Building your own spell-checker
You can build your own version of the original typo
command using a few Linux commands. At a high level, you can do this by breaking apart a document into words, sorting that list of words and removing duplicates, then comparing that list to a list of correctly spelled words.
It’s easiest to convert all words to lowercase, and that’s how the original typo
command worked. To convert all text to lowercase, use the tr
(transliterate) command, replacing all uppercase letters with lowercase letters:
tr 'A-Z' 'a-z'
Next, remove all punctuation from the input. You can also use tr
to do this, with the -d
(delete) option:
tr -d '.,:;"?!@()'
Then, break up the text so that each word appears on its own line. A simple way to do this is with the tr
command, and convert spaces to newlines:
tr ' ' '\n'
From there, you can use sort
to sort the list, and uniq
to remove any duplicates:
sort | uniq
The last step uses the comm
(common lines) command to compare two files: the list of words from the document with another list of correctly spelled words. The comm
program assumes both lists are sorted in the same way, and it produces output where the lines unique to the first file are in one column, lines unique to the second fiel are in a second column, and the lines common to both appear in a third column.

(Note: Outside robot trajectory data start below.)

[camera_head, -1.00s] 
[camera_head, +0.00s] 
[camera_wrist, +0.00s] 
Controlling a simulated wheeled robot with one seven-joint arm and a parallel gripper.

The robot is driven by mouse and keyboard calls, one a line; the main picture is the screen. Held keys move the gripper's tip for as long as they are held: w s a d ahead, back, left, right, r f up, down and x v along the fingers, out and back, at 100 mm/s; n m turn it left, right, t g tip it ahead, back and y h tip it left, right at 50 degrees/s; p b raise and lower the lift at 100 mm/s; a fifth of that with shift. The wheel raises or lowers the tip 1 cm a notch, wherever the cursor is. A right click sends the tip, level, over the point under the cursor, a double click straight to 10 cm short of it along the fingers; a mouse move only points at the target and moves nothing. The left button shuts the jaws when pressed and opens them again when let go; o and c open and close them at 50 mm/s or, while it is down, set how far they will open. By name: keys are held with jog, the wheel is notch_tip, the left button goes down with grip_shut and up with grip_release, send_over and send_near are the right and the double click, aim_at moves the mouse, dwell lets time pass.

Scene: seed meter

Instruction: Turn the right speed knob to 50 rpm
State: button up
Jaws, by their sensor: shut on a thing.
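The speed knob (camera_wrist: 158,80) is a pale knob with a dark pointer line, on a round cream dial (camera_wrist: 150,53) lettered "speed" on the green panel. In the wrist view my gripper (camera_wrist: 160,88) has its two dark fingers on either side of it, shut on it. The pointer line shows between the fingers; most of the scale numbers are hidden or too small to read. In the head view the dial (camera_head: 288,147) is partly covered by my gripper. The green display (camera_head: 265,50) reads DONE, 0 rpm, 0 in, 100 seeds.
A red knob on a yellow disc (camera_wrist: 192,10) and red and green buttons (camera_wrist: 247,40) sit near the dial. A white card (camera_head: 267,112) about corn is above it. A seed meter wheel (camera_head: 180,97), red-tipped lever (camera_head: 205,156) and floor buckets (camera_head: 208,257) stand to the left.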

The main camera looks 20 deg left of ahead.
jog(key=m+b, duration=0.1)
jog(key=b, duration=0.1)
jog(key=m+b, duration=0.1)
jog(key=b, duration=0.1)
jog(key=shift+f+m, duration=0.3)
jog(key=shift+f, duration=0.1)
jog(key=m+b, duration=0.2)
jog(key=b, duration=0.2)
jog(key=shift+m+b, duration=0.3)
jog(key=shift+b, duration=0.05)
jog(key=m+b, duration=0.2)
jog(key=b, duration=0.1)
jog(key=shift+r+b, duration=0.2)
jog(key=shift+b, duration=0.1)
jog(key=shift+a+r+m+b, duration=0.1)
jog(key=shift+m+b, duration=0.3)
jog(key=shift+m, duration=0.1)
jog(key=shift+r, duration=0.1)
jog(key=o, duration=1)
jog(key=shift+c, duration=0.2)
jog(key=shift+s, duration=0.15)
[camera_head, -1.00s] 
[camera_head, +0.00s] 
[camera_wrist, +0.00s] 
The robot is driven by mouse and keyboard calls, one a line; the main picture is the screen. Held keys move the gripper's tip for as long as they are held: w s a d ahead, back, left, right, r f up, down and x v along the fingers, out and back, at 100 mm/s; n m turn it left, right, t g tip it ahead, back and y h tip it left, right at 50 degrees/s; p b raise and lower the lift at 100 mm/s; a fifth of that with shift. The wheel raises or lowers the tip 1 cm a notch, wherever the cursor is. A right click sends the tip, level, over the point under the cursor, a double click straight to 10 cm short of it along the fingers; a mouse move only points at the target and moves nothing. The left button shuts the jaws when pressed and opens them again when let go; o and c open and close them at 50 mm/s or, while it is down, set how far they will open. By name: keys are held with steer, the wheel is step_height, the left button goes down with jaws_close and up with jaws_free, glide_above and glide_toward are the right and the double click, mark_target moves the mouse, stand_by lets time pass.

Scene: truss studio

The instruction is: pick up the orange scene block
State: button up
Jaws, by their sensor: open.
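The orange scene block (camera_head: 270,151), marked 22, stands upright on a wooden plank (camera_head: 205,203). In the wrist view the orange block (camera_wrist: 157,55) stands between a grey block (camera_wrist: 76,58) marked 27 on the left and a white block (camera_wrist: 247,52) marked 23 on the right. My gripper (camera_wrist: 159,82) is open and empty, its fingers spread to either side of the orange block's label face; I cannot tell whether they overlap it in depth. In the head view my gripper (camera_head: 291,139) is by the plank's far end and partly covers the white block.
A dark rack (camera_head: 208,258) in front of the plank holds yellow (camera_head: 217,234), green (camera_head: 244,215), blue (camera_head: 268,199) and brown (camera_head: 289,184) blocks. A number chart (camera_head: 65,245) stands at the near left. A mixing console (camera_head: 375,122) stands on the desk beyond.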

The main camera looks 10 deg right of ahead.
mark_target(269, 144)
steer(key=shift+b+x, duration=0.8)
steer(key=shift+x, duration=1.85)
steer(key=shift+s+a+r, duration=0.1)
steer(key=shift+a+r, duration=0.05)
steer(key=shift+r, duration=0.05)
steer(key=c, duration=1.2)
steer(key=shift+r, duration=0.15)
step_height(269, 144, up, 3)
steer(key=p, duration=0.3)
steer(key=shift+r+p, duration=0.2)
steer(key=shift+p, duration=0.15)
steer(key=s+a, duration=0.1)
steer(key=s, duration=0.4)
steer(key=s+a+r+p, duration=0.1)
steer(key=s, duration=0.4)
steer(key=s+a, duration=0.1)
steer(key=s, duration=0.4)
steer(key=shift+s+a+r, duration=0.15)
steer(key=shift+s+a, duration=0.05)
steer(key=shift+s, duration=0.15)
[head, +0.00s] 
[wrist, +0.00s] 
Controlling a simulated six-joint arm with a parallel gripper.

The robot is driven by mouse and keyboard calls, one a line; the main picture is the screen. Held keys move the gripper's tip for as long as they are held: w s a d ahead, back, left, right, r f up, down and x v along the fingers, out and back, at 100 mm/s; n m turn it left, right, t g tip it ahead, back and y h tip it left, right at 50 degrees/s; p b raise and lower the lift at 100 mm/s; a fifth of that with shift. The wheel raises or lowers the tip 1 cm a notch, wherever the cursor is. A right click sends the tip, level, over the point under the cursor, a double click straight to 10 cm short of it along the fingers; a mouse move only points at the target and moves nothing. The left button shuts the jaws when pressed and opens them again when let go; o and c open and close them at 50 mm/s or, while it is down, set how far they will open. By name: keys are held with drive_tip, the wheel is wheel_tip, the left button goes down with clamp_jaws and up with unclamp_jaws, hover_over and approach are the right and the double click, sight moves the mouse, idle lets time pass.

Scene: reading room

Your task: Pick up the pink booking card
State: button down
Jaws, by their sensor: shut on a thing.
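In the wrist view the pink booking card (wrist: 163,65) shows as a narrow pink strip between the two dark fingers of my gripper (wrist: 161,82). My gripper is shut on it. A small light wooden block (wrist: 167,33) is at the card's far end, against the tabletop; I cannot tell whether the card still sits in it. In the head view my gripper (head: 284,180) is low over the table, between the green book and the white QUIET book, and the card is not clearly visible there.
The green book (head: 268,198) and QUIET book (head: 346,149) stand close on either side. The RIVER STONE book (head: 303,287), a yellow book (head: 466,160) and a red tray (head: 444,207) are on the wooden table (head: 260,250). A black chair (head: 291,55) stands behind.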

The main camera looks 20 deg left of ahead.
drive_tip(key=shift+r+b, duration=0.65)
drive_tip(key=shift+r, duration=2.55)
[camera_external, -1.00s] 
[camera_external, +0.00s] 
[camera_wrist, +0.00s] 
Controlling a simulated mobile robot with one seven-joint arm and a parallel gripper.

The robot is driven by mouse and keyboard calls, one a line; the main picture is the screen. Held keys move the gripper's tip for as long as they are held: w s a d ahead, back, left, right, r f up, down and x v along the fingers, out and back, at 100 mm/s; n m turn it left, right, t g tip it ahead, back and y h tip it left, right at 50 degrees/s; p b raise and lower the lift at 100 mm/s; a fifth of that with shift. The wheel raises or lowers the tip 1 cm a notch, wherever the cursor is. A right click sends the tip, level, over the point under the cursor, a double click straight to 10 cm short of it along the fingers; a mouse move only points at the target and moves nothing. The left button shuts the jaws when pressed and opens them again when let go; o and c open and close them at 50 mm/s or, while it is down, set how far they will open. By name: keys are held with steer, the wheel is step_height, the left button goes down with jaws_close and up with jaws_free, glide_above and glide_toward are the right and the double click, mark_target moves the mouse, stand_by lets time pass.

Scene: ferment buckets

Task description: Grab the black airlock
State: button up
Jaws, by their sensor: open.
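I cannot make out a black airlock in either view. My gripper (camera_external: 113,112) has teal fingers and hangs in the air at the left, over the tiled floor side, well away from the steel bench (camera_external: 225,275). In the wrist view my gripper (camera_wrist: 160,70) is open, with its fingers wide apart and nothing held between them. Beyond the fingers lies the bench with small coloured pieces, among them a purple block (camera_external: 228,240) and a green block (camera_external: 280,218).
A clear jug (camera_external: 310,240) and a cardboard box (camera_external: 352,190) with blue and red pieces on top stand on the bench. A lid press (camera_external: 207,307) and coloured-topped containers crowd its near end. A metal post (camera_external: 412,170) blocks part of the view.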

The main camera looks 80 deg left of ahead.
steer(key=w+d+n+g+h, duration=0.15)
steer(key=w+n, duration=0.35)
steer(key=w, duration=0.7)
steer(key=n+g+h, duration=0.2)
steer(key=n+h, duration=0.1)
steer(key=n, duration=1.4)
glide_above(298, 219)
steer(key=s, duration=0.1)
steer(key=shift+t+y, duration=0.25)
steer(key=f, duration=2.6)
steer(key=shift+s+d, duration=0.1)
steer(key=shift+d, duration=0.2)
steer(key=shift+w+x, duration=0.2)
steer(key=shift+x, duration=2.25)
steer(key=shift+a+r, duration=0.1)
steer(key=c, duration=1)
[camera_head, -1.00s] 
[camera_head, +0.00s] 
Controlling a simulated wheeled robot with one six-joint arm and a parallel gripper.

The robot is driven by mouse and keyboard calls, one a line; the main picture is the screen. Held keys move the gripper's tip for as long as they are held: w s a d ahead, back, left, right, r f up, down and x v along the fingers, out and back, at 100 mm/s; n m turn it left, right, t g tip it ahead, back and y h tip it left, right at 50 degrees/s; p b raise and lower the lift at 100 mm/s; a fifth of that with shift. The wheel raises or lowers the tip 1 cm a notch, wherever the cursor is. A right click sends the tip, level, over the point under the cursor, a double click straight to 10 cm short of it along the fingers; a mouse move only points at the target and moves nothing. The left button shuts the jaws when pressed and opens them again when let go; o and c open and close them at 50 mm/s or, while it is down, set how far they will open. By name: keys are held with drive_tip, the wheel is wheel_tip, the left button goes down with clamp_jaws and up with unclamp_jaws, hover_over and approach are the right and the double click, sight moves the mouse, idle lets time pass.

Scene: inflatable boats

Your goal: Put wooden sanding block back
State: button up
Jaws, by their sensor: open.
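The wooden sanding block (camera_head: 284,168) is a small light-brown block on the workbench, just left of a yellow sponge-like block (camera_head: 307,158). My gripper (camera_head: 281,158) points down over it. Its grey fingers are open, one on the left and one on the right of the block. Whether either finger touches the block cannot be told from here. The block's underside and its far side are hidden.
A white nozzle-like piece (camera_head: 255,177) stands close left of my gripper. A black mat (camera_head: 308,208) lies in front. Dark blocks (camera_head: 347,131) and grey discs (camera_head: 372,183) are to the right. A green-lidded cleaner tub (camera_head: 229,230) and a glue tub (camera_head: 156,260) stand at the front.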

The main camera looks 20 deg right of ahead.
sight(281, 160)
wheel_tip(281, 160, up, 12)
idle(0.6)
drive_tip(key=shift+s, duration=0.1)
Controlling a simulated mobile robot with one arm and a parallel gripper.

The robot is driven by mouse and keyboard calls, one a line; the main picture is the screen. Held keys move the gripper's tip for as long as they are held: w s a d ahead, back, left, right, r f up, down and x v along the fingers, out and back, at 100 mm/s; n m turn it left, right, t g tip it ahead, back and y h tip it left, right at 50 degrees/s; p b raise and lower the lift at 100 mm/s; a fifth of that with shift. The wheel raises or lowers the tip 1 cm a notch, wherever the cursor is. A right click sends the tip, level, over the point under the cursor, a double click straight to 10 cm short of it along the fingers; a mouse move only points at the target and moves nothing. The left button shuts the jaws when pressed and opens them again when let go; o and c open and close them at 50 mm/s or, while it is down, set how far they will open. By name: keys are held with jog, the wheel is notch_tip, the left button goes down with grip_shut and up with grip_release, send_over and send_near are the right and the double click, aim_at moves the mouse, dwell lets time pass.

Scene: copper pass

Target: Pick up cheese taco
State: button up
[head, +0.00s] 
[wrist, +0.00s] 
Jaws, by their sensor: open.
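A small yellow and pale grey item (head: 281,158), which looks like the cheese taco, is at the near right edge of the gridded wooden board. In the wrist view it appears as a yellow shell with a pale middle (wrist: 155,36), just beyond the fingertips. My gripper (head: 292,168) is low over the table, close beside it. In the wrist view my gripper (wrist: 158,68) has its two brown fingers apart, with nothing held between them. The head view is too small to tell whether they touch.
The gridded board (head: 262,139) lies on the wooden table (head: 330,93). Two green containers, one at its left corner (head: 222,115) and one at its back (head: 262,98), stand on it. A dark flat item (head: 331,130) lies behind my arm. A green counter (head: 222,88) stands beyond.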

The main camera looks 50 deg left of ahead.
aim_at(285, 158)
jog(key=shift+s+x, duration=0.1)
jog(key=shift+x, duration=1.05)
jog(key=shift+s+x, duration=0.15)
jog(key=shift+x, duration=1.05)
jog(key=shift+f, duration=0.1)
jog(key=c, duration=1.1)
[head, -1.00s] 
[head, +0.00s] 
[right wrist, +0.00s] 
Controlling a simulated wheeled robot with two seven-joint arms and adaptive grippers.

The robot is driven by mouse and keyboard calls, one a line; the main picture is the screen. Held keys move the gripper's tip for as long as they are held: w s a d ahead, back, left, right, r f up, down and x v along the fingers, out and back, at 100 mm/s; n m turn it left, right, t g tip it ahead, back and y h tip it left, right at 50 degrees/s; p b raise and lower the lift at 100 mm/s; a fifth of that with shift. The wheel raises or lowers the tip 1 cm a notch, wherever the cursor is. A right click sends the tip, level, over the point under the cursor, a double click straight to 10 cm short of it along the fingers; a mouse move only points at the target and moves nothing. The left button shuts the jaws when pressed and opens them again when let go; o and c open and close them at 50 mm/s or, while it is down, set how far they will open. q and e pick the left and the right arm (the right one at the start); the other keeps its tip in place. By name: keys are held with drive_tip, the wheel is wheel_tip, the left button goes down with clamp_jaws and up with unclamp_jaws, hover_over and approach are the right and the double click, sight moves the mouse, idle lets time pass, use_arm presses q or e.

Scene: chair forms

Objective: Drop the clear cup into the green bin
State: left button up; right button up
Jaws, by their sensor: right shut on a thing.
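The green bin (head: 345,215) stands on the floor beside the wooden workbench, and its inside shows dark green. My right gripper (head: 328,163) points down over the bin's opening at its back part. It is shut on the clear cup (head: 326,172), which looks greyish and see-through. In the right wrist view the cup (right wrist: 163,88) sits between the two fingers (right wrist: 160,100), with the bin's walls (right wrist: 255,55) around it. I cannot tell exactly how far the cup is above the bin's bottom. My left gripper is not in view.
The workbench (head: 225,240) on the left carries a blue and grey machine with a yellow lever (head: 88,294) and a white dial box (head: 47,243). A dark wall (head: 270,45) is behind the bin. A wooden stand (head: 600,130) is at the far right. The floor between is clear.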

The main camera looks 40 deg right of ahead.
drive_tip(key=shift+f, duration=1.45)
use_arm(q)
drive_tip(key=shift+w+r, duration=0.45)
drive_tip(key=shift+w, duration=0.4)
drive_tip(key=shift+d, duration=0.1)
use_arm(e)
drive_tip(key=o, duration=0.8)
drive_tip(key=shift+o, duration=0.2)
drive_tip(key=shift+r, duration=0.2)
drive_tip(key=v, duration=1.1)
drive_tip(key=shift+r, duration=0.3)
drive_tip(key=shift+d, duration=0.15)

When comparing lists of words, that means the correctly spelled words (words that appear in both the document and the list of correctly spelled words) will be in column 3, while misspelled words (words that appear only in the document) will be in column 1. To display only column 1 (misspelled words) we need to disable columns 2 and 3 with the -2
and -3
options:
comm -2 -3 - $words
To put that all together, the full command line looks like this:
cat "$@" | tr 'A-Z' 'a-z' | tr -d '.,:;"?!@()' | tr ' ' '\n' | sort | uniq | comm -2 -3 - $words
This requires a sorted list of correctly spelled words. Every Unix-like system should have this list saved as /usr/share/dict/words
, but the list may not be sorted in the same way that the sort
command would generate, so I like to work with a local copy. My full typo
script looks like this:
#!/bin/bash
words=$HOME/lib/words.tmp
[ -f $words ] || sort /usr/share/dict/words > $words
cat "$@" | tr 'A-Z' 'a-z' | tr -d '.,:;"?!@()' | tr ' ' '\n' | sort | uniq | comm -2 -3 - $words
Let’s test it! Let’s say I had this one-line document called test.md
that had a single misspelled word:
This is a sample document with a mspelled word.
If I run the typo
script against this file, I get the one misspelled word as the only output:
$ typo test.md
mspelled
A streamlined version
That typo
script works well for me, but I’ve experimented with other ways to implement it. The basic steps remain the same, but I wanted to use the character class model from GNU tr
to do the same thing. One way is to start is with the -c
(complement) option to convert any character that is not a letter into a newline character:
tr -c '[:alpha:]' '\n'
Then I wanted to immediately reduce the work for following steps by removing the blank lines. The grep
command can do this easily:
grep -v '^$'
The remaining steps are much as they were in the original. The script converts uppercase letters to lowercase letters, this time using the [:upper:]
and [:lower:]
character classes instead of A-Z
and a-z
:
tr '[:upper:]' '[:lower:]'
Finally, sort the words with sort
and remove duplicates with uniq
before comparing the output with comm
:
sort | uniq | comm -2 -3 - $words
The full command line looks like this:
cat "$@" | tr -c '[:alpha:]' '\n' | grep -v '^$' | \
tr '[:upper:]' '[:lower:]' | sort | uniq | comm -2 -3 - $words
I followed the same basic steps to prepare the sorted list of correctly spelled words, based on the /usr/share/dict/words
file. To accommodate any words that I use but aren’t in the system list, such as when I write about FreeDOS, I combine a list of my own words saved in mywords
:
cat /usr/share/dict/words $HOME/lib/mywords | \
tr '[:upper:]' '[:lower:]' | sort | uniq > $words
My new typo
script looks like this:
#!/bin/bash
words=$HOME/lib/words.tmp
if [ ! -f $words ] ; then
cat /usr/share/dict/words $HOME/lib/mywords | \
tr '[:upper:]' '[:lower:]' | sort | uniq > $words
fi
cat "$@" | tr -c '[:alpha:]' '\n' | grep -v '^$' | \
tr '[:upper:]' '[:lower:]' | sort | uniq | comm -2 -3 - $words
The script does mostly the same job as the previous typo
script. For example, it finds the same misspelled word from the previous example:
$ typo test.md
mspelled
The limitation in this “improved” version is that the tr -c
command removes hyphenation and apostrophes, so words like hadn't
will get split up into hadn
and t
, resulting in hadn
being identified as a “misspelled” word, despite the original word being listed in the correctly spelled words. However, as a quick spell-check tool, this works well enough for me.